• **WHAT NEEDS TO BE DONE**: Beginning at the first line of the data, print each line exactly, stopping after the line that contains "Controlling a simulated".

• **RAW DATA**:
====

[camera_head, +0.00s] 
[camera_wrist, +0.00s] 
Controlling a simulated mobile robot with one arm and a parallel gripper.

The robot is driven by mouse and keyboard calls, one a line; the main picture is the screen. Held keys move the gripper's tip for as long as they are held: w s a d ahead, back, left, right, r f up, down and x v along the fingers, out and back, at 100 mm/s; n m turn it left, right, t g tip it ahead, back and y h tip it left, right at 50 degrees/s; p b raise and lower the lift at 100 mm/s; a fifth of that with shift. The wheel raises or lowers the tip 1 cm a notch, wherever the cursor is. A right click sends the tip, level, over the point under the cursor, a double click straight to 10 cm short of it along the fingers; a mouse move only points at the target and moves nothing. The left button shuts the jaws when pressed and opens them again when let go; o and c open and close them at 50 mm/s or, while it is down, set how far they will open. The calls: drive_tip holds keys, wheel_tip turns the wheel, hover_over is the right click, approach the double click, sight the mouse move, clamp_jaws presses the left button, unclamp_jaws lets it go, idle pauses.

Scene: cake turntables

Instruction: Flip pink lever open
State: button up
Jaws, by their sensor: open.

====

• **ANSWER**:
[camera_head, +0.00s] 
[camera_wrist, +0.00s] 
Controlling a simulated mobile robot with one arm and a parallel gripper.

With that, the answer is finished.